• **Task requirements**: List each line of the data in which the string "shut" appears.

• **Data section**:
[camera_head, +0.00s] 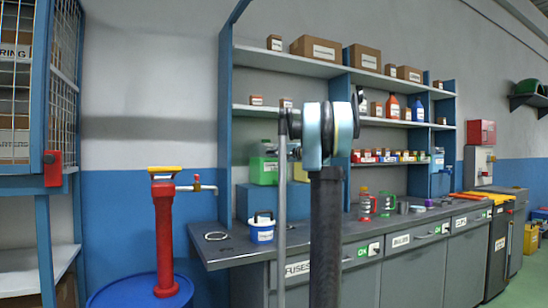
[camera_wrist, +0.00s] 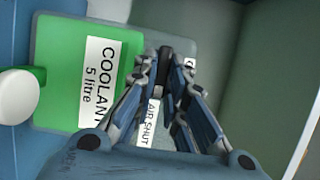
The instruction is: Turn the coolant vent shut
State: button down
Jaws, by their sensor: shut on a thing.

• **The answer**:
The instruction is: Turn the coolant vent shut
Jaws, by their sensor: shut on a thing.

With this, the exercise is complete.